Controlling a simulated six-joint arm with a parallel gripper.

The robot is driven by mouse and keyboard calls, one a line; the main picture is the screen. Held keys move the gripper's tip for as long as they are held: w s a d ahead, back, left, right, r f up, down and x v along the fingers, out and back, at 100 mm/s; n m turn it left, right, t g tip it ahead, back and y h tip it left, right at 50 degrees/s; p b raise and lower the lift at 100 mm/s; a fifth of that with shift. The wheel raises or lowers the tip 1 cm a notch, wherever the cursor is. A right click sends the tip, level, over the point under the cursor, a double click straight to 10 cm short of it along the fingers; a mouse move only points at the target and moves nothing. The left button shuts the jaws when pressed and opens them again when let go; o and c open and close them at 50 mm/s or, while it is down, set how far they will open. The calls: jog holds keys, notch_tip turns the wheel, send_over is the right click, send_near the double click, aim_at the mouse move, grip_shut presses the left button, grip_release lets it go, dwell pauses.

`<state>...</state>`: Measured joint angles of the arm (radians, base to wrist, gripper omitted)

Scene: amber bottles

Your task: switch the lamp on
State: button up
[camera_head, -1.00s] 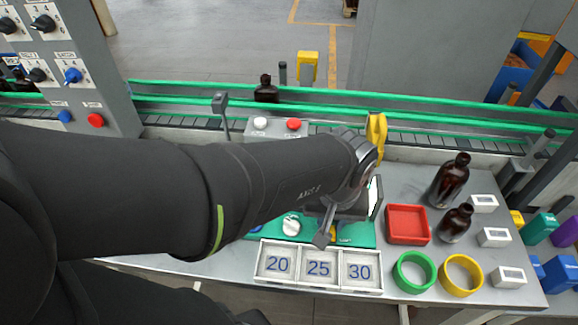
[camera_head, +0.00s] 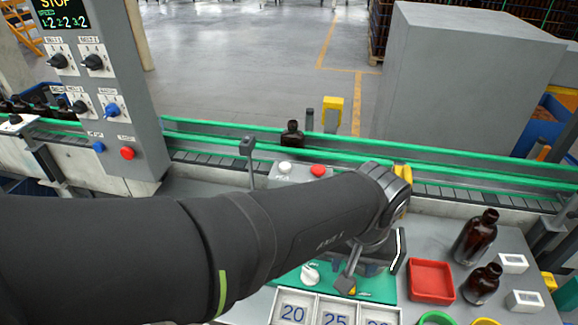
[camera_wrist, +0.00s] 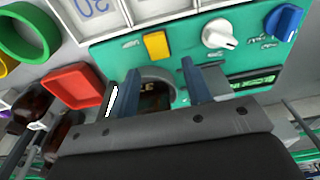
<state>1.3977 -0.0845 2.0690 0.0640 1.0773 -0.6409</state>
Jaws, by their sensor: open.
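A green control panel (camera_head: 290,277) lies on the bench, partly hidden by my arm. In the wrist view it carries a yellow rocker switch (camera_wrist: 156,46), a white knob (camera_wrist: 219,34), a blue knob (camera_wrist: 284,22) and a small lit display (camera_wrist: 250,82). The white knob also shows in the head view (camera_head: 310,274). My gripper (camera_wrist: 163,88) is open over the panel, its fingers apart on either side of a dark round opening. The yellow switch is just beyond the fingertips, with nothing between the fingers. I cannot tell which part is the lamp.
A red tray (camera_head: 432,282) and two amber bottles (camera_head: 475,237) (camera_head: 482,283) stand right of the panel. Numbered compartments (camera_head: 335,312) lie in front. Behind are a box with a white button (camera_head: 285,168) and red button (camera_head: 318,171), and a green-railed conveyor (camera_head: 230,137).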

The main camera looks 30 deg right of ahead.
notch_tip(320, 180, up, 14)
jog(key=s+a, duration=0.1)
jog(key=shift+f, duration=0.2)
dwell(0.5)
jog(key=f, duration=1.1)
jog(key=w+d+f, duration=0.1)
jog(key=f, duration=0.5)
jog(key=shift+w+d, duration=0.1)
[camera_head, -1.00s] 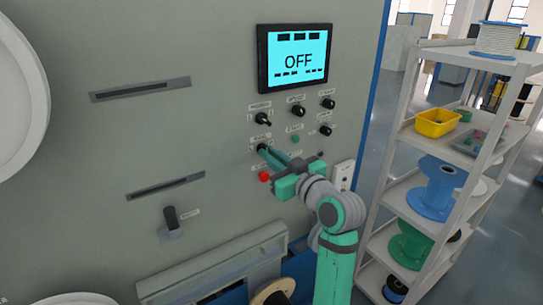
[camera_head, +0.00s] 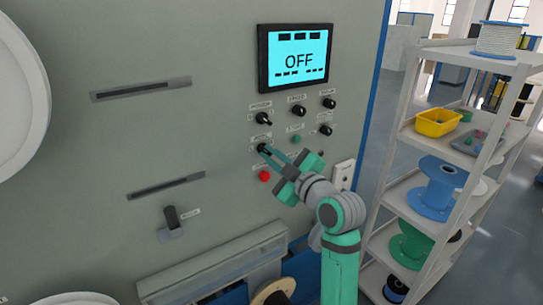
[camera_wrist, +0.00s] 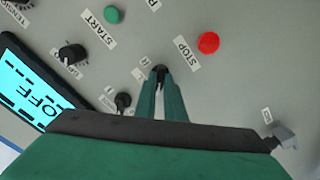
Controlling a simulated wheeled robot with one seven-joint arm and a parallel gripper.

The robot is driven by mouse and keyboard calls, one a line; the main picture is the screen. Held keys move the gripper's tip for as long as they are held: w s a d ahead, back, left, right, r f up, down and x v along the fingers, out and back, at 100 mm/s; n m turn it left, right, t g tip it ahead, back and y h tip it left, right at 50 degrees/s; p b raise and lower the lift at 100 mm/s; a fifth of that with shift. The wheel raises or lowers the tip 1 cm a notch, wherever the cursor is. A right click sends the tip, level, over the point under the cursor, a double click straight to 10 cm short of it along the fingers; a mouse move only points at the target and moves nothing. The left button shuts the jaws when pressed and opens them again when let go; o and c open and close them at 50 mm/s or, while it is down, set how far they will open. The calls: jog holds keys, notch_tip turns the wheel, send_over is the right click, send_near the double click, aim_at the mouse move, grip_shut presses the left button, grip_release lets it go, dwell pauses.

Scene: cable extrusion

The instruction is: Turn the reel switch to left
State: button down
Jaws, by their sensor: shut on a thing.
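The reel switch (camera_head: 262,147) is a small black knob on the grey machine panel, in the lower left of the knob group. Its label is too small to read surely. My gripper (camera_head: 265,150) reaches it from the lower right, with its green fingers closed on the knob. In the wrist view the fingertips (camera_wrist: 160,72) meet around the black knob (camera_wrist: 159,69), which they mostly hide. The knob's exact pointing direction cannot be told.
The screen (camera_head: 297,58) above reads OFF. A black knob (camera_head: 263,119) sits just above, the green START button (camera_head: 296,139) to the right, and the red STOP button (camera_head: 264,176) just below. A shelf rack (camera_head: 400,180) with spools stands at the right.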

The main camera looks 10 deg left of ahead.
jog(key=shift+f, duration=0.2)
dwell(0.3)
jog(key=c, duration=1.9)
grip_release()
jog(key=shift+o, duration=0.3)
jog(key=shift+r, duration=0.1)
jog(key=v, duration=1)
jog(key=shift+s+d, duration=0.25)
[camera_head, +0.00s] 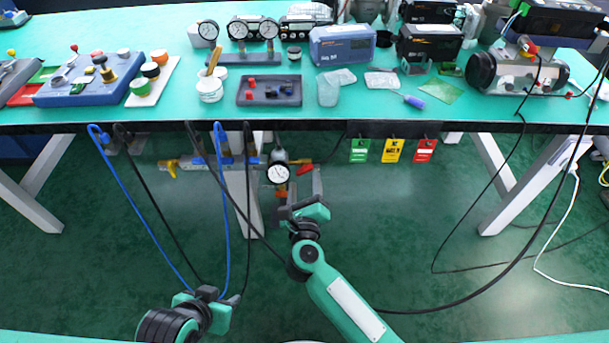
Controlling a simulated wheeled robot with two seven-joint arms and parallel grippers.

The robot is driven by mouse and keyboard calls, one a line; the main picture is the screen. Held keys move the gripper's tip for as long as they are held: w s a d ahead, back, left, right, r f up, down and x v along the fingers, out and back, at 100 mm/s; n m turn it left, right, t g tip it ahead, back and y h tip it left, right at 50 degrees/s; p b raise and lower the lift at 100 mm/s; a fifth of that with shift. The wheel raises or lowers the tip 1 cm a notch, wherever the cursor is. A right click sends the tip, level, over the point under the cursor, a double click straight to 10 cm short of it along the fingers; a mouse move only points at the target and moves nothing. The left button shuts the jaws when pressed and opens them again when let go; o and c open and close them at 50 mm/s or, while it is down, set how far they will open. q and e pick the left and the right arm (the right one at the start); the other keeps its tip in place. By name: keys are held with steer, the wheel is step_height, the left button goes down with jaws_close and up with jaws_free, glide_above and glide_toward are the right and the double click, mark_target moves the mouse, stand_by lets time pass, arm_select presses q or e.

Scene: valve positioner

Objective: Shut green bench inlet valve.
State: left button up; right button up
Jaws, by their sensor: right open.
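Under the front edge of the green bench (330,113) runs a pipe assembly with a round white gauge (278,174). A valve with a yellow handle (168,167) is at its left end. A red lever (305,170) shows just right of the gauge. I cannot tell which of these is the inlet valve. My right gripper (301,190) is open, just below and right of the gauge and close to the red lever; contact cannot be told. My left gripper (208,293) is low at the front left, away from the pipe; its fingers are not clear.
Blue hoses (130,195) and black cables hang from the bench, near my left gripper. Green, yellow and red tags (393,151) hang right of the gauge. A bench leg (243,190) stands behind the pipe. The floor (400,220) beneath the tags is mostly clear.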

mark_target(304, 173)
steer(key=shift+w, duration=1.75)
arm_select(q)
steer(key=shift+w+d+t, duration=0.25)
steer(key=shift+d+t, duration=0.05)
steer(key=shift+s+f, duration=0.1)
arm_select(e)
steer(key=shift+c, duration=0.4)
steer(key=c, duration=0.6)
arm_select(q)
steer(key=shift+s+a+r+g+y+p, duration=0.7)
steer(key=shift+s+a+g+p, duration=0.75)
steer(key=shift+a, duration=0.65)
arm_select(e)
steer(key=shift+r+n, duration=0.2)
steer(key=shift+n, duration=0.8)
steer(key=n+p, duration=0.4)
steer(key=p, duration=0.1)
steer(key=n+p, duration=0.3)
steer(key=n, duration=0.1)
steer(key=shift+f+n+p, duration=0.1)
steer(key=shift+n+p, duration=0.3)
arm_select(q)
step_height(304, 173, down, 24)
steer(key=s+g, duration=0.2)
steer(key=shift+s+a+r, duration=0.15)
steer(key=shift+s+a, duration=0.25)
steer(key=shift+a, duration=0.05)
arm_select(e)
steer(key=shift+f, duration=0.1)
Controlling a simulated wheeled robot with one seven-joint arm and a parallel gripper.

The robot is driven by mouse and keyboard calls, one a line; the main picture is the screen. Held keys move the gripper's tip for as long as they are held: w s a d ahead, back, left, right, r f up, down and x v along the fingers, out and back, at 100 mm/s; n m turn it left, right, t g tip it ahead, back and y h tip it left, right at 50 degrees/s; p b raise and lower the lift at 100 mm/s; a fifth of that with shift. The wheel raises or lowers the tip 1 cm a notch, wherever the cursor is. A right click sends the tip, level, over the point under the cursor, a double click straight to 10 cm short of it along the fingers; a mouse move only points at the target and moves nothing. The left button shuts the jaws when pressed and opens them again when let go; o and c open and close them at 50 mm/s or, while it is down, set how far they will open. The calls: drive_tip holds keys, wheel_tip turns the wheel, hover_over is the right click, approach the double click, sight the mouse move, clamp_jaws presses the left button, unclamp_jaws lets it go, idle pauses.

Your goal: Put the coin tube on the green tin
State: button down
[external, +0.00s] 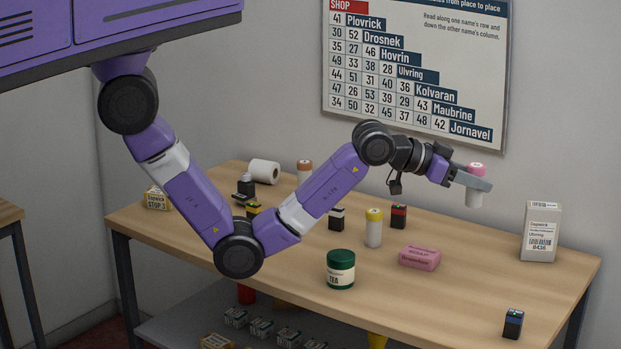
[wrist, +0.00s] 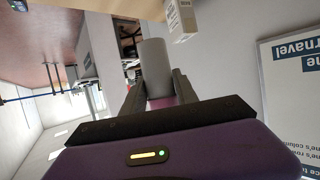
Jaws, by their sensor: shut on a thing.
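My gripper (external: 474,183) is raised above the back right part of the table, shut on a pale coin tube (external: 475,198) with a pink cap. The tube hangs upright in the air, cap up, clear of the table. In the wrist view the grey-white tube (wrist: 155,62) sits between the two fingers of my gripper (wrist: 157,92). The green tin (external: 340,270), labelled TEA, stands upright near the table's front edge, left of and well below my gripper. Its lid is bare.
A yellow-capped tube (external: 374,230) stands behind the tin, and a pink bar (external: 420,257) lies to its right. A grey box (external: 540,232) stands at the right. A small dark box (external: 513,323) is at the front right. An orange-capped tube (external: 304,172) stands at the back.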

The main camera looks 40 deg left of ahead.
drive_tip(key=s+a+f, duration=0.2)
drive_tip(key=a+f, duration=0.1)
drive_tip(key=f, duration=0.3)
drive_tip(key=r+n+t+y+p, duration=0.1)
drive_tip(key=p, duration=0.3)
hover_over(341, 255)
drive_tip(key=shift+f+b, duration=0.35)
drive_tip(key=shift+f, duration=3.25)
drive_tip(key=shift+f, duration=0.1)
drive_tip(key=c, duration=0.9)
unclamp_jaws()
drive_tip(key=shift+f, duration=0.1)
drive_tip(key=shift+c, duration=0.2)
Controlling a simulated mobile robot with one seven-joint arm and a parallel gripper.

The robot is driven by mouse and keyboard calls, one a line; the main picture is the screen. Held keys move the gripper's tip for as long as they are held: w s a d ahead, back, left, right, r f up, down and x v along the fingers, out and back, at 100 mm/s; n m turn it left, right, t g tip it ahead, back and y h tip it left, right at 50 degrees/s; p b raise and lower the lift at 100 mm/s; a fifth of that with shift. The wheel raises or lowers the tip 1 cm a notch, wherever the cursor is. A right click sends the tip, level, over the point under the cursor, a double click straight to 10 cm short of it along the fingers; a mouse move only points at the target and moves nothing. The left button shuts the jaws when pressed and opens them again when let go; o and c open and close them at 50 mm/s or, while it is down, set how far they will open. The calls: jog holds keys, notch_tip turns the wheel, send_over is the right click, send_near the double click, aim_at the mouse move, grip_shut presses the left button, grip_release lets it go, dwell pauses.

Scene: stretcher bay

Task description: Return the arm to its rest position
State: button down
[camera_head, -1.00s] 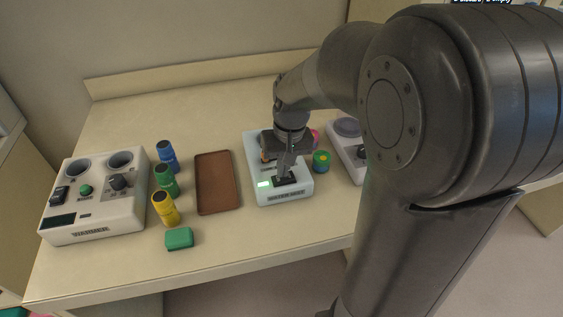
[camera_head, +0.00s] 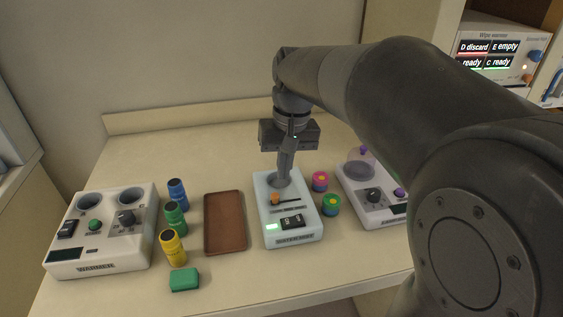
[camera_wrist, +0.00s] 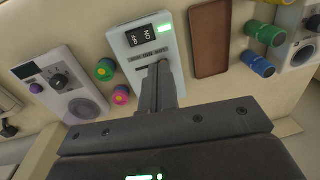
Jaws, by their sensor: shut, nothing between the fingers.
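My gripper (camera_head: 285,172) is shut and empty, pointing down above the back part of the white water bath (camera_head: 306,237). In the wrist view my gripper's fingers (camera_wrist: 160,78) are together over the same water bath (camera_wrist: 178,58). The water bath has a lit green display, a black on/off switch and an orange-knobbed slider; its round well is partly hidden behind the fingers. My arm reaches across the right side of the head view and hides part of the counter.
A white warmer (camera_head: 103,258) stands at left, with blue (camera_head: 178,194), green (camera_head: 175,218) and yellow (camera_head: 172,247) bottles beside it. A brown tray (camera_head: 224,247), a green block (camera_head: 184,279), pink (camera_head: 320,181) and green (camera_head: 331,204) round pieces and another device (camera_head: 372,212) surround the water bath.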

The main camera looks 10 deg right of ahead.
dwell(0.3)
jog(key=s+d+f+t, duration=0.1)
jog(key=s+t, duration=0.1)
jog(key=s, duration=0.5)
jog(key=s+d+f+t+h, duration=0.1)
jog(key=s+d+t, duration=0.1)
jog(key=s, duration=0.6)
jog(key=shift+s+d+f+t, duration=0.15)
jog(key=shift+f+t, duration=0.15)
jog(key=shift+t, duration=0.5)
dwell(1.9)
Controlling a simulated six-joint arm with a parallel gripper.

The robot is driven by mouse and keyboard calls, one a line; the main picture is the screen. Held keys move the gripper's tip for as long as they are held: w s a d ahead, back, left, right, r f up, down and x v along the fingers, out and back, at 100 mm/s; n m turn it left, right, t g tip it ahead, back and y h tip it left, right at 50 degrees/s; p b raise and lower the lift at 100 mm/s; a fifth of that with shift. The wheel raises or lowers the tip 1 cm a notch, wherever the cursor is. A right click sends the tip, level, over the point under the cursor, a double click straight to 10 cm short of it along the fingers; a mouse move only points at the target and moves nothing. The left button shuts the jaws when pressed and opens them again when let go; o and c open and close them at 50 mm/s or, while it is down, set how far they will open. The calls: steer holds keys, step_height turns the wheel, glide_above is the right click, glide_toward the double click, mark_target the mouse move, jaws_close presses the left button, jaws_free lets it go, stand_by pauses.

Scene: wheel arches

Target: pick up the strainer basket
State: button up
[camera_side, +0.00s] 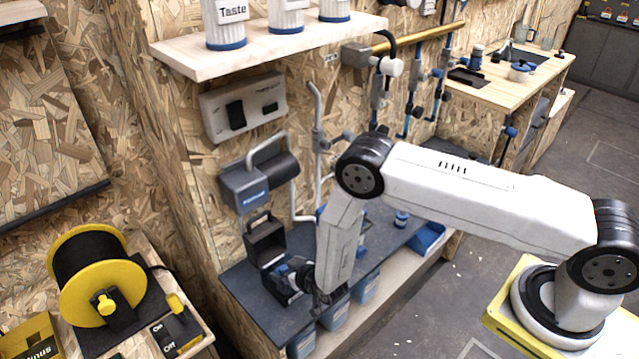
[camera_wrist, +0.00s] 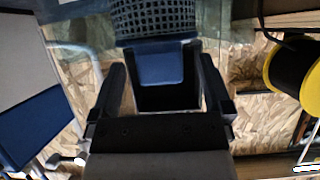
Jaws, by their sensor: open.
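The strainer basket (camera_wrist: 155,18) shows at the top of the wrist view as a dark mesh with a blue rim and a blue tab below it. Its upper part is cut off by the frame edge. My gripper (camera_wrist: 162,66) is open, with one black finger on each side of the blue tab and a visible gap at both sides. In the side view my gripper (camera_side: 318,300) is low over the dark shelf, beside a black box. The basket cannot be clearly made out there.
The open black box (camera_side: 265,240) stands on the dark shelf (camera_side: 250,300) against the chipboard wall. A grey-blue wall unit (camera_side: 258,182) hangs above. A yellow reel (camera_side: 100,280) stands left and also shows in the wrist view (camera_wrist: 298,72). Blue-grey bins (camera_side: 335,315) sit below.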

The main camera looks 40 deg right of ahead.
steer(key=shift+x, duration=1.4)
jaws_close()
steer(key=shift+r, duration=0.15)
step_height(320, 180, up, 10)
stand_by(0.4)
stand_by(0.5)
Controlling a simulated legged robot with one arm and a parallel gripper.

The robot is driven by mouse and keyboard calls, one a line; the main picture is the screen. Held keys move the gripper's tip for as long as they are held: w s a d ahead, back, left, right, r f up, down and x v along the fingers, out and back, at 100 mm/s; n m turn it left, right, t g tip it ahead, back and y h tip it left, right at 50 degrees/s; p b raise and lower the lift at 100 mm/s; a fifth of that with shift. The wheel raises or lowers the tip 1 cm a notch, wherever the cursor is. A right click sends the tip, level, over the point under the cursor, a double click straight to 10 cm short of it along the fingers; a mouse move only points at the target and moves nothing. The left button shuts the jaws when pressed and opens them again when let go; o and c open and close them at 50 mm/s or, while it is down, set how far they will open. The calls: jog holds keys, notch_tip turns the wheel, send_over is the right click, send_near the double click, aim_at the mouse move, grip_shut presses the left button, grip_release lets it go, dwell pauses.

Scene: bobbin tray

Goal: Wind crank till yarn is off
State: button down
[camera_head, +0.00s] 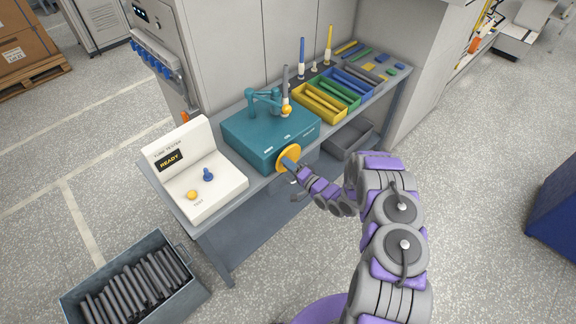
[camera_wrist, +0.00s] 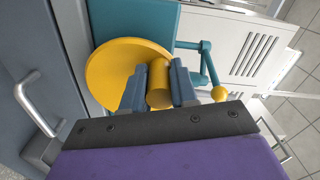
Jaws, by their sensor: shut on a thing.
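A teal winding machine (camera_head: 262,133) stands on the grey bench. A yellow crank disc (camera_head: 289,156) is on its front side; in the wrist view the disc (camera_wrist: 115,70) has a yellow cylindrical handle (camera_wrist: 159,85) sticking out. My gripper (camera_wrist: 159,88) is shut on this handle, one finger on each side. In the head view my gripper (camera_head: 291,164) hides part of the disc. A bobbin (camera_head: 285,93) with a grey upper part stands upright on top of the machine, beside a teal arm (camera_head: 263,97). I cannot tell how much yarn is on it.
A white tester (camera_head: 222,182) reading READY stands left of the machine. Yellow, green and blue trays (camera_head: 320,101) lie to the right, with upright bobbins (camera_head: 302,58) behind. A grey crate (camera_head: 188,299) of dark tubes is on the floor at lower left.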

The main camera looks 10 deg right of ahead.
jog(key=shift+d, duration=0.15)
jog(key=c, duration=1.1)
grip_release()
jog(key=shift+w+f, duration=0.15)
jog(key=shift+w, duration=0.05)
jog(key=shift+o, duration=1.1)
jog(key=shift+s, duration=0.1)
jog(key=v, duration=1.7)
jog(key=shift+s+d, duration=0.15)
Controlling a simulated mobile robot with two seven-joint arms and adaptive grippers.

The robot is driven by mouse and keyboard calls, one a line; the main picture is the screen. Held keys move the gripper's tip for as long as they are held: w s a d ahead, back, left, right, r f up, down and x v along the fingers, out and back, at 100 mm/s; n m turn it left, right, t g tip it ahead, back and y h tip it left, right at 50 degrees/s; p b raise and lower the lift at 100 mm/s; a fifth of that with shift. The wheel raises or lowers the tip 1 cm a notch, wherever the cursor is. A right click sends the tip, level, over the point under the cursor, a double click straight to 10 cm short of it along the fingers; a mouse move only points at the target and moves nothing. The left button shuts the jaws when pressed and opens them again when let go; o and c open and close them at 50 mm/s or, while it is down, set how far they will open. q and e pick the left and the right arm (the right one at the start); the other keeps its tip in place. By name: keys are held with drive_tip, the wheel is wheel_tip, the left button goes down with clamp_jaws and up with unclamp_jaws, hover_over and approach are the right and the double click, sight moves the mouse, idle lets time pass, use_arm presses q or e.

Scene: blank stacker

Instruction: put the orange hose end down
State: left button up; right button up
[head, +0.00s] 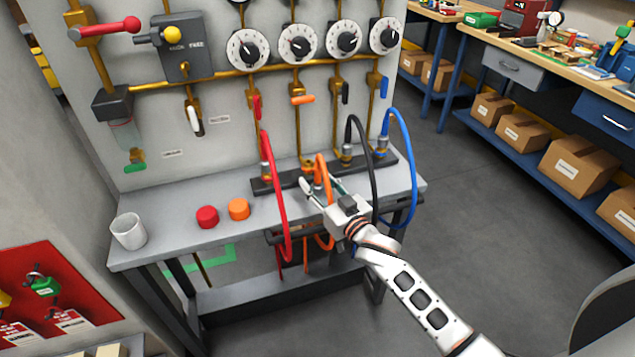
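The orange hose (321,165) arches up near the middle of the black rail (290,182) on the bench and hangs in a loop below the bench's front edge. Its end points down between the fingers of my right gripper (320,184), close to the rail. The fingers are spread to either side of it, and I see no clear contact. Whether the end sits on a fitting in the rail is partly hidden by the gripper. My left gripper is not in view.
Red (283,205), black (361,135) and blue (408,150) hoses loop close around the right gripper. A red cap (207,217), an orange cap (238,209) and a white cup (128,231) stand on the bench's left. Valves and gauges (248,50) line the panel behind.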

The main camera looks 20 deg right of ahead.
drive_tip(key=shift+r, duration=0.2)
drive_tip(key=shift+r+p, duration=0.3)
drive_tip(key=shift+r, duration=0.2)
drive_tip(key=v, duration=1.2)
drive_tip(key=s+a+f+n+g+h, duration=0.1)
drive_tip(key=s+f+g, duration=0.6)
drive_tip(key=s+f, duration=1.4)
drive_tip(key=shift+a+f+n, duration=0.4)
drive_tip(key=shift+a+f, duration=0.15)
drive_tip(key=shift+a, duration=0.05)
● ● ●
- Problem to solve:
Keep the pictures out, and extract only the lines that begin at the one containing "Your goal: Put the coin tube on the green tin" and end at the one containing "[wrist, +0.00s]", inclusive.

- Full solution:
Your goal: Put the coin tube on the green tin
State: button down
[external, +0.00s] 
[wrist, +0.00s] 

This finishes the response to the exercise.